As instructional designers, here are four core takeaways to implement into your projects from the personal trainers’ playbook.
Push Just Enough
Personal trainers don’t throw new clients into Olympic-level lifts on their first day of training. They assess readiness, offer scaled exercises, and challenge clients just beyond their current limits.
Instructional designers should do the same.
We need to identify the learner’s baseline and then stretch their knowledge, not snap it.
Content that’s too easy breeds boredom; content that’s too hard shuts the learner down.
Just like a good workout, the right balance keeps people engaged and helps them grow.
Track Progress to Show Growth
Trainers track reps, weight, and endurance to demonstrate gains over time. It’s not just for the data…it’s for motivation.
When clients see they’ve gone from struggling with 10 pushups to breezing through 20, they stay committed.
In learning, we often forget the impact of demonstrating progress.
Embedding formative assessments, self-checks, and checkpoints lets learners see how far they’ve come.
It validates their effort and gives them the fuel to keep going.
This is one reason why so many learners really do enjoy training that has been “gamified.” Tracking progress – via the gameplay – shows them how far they’ve come and how far they have to go, keeping them motivated.
Celebrate Milestones
Trainers cheer for first pull-ups, improved stamina, or weight lost.
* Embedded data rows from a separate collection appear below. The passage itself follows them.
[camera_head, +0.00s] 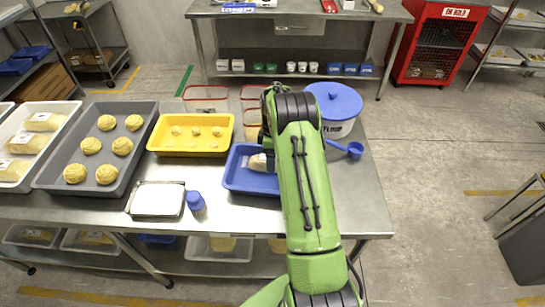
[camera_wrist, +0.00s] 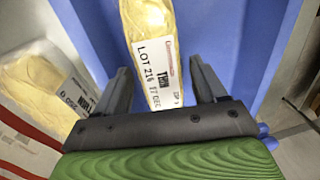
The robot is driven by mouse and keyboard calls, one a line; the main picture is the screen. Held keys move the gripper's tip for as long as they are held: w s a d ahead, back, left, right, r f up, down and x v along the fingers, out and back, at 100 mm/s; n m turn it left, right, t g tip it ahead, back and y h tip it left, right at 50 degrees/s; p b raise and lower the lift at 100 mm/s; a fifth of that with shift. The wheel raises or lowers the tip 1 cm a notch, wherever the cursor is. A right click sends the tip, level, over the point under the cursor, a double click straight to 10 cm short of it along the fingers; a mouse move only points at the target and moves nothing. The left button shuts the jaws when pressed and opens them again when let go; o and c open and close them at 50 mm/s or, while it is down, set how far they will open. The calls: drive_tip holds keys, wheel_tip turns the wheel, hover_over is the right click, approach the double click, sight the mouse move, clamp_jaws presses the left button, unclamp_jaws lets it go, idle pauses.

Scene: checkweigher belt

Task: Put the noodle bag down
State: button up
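The noodle bag is a clear pack of pale yellow noodles with a white printed label. In the wrist view the noodle bag (camera_wrist: 155,60) lies over the blue tray, its labelled end between my two fingers. A narrow gap shows on each side of it, so my gripper (camera_wrist: 163,85) looks open around it. In the head view the bag (camera_head: 258,162) shows partly in the blue tray (camera_head: 240,186), beside my arm, which hides the rest and the fingers. I cannot tell from this whether its whole underside rests on the tray floor.
A second labelled bag (camera_wrist: 48,92) lies left in the wrist view. A yellow tray (camera_head: 190,150) and grey tray (camera_head: 53,177) with noodle nests stand left. A scale-like plate (camera_head: 157,199) and blue-capped bottle (camera_head: 195,202) stand in front.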

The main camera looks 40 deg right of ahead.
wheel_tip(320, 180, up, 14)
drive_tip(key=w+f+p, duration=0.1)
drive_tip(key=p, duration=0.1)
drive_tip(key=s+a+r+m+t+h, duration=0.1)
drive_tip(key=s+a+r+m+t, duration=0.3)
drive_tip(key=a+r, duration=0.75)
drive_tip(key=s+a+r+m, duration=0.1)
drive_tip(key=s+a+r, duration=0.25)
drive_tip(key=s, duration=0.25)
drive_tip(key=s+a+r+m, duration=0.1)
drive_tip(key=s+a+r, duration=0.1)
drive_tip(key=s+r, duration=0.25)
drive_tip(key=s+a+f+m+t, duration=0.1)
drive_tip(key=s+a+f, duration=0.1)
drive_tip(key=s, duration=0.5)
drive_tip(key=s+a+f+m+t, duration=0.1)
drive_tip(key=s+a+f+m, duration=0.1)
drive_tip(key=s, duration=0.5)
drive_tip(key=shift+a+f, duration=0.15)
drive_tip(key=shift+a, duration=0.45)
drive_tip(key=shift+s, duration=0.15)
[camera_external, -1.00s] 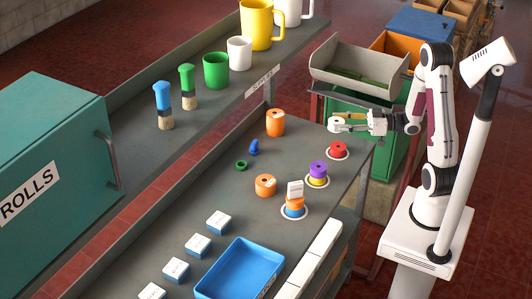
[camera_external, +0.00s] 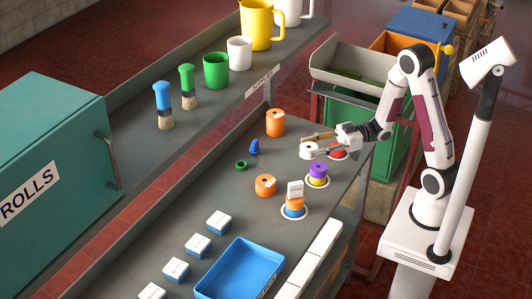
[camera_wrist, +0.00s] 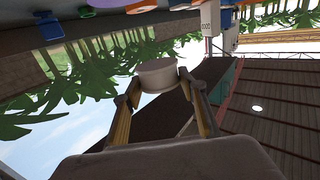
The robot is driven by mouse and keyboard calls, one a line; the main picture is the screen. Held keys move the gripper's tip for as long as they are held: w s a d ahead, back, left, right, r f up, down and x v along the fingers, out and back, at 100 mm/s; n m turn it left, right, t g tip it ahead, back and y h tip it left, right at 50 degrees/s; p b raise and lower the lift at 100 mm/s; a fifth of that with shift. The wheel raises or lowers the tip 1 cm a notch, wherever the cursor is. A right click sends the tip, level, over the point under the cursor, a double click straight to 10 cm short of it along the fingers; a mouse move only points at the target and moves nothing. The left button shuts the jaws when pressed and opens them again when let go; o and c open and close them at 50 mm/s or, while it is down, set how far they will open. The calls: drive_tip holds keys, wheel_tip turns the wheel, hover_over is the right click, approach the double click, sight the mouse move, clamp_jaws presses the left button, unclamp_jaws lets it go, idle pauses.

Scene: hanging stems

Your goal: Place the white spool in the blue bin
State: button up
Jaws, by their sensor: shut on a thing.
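The white spool (camera_external: 308,150) is between the fingertips of my gripper (camera_external: 318,144), which is shut on it. It is held near the table, between the orange spool and the purple one; how far above the surface I cannot tell. In the wrist view the spool (camera_wrist: 157,75) sits between both fingers. The blue bin (camera_external: 240,270) stands at the front of the table, below and left of the gripper in the outside view. Its visible inside is empty.
An orange spool (camera_external: 275,123) stands behind. A purple spool on yellow (camera_external: 318,172), a stack with a white label (camera_external: 294,205) and another orange spool (camera_external: 265,185) stand toward the bin. Small white-topped boxes (camera_external: 198,245) line the left.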

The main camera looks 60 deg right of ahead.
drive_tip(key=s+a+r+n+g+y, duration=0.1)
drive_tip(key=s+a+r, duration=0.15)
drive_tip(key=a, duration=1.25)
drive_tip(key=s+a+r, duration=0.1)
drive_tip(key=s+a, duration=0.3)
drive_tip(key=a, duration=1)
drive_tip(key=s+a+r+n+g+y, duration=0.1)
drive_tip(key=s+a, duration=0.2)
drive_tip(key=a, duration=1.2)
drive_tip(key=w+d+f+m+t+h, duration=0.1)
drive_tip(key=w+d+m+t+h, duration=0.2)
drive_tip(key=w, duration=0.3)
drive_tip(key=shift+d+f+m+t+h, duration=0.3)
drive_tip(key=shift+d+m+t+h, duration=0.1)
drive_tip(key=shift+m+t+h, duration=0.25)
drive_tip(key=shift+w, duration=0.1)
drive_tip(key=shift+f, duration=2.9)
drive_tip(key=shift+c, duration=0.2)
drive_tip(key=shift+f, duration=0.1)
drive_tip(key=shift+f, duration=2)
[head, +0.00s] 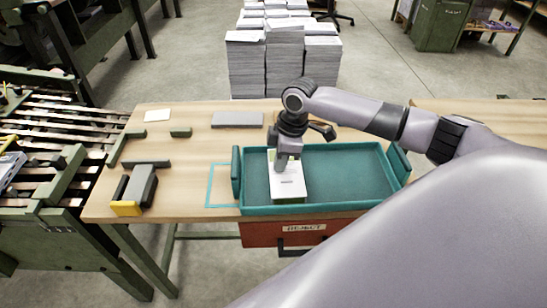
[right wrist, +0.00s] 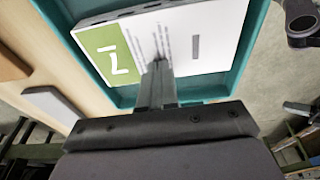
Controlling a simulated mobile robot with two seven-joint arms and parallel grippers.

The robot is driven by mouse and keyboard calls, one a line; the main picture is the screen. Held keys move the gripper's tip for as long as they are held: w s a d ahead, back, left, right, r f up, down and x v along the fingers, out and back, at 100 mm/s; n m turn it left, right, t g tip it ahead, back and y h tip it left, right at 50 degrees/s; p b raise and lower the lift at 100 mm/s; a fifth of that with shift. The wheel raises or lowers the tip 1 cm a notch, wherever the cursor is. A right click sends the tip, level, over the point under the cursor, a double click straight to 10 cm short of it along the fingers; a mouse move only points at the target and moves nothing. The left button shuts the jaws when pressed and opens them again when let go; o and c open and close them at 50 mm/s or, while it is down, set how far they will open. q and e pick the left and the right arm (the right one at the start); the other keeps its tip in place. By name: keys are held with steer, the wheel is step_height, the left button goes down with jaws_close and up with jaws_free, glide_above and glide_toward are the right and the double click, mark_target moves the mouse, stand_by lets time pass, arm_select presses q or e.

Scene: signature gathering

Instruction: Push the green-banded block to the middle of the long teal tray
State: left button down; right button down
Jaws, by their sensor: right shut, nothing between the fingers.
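The long teal tray (head: 345,207) lies on the wooden table. In the right wrist view the block (right wrist: 210,40) shows a white face and a green band with a white mark. My right gripper (head: 284,163) is shut and empty, pointing down over the block's far part. Its closed fingertips (right wrist: 159,68) overlap the white face; I cannot tell whether they touch. My left gripper is not in view.
Teal end pieces stand at the tray's left (head: 236,172) and right (head: 398,163). A teal outline (head: 222,185) marks the table to the left. A grey and yellow tool (head: 137,187) lies farther left. The tray's middle and right are empty. A red drawer (head: 283,235) hangs below.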

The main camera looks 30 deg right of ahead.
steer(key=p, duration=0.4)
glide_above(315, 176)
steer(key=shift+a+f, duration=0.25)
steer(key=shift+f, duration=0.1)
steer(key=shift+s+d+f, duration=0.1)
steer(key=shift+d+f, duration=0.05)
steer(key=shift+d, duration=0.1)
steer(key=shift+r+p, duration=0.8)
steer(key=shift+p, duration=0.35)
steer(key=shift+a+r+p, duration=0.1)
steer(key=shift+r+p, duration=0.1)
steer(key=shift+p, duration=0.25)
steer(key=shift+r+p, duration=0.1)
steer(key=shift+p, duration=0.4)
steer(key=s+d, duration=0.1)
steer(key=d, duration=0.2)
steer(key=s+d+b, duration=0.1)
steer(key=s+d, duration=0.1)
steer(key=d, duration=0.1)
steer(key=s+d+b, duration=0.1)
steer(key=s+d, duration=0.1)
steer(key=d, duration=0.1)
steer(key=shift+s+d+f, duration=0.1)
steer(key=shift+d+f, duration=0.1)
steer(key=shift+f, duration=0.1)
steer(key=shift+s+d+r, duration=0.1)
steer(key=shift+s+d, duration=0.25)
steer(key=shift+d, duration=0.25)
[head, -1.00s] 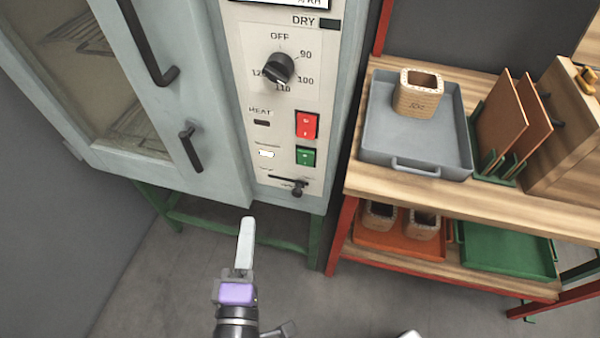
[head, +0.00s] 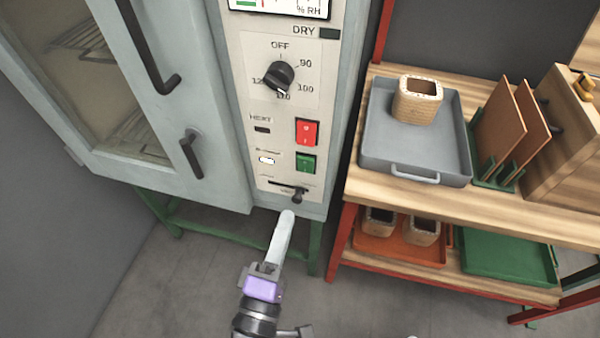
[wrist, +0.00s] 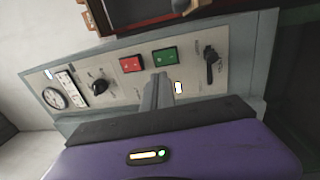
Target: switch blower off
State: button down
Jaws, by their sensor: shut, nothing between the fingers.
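The oven's control panel (head: 245,150) carries a red rocker switch (head: 307,132) and, just below it, a green rocker switch (head: 306,162). Left of the green switch a small white lamp (head: 267,160) is lit; the lamp under the HEAT label (head: 262,129) is dark. My gripper (head: 287,216) is shut and empty, its fingertips just below the panel's lower edge and the slider lever (head: 298,195), apart from the green switch in the picture. In the wrist view the fingers (wrist: 158,82) point at the panel, near the green switch (wrist: 164,56) and red switch (wrist: 132,64).
A black dial (head: 280,75) sits above the switches. The oven door handle (head: 190,152) is to the left. Floor below the oven is clear.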

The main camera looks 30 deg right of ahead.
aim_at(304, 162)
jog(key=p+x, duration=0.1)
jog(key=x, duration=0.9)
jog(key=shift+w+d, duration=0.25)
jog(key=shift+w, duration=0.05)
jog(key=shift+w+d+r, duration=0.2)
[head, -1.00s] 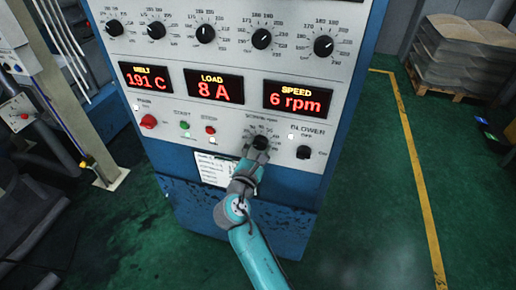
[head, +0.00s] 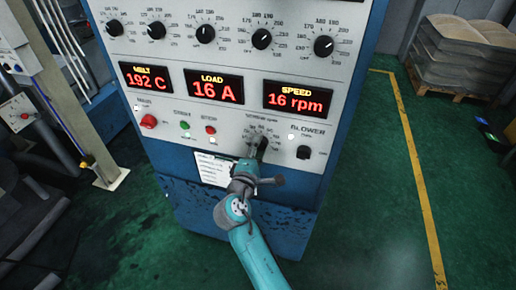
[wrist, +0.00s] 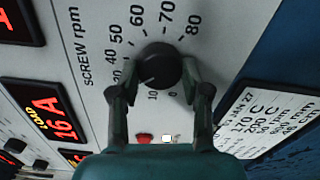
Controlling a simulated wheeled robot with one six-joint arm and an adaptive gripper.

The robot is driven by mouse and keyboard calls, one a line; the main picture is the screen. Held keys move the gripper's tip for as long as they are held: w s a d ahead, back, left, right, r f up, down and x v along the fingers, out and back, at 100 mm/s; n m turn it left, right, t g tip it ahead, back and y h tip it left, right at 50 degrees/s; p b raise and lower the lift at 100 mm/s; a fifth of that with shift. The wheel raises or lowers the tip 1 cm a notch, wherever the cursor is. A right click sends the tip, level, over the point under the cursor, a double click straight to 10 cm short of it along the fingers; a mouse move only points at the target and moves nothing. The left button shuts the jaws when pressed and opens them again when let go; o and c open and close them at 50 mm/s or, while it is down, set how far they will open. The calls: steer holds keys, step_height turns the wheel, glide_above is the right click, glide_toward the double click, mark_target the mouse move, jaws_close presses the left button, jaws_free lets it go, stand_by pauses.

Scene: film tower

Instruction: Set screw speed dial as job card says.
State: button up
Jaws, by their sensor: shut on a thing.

They know that progress isn’t always linear and that small wins matter. (Yes, this is another reason why we love gamification!)
Instructional designers can build in celebration, too: badges, shoutouts, “You did it!” screens, or recognition in a team setting.
It’s not fluff, it’s reinforcement.
Celebrating learning milestones strengthens the learner’s identity and maintains a high level of momentum.
Plan for Maintenance
Getting fit is only half the job. Staying fit takes ongoing maintenance. Trainers design long-term programs for sustainable health.
The same is true for learning.
Too often, we treat training like a sprint: cram the content, hit “complete,” move on. But real learning sticks when we reinforce it over time. Whether it’s refresher modules, on-the-job prompts, microlearnings, or peer coaching, design for the long game.
Design for the entire Learner’s Journey.
This is the Mastery stage of the Learner Journey, and what the Results level of the Kirkpatrick Model is all about.
Learning shouldn’t end at Level 2 (Knowledge and Skills). We need to design systems that support performance, even after the “training” is technically over.
Instructional design isn’t about perfection on day one. It’s about guiding learners through progress, plateaus, and performance… with the same patience, planning, and precision a personal trainer brings to the gym.
Because in the end, instructional designers are performance coaches, too.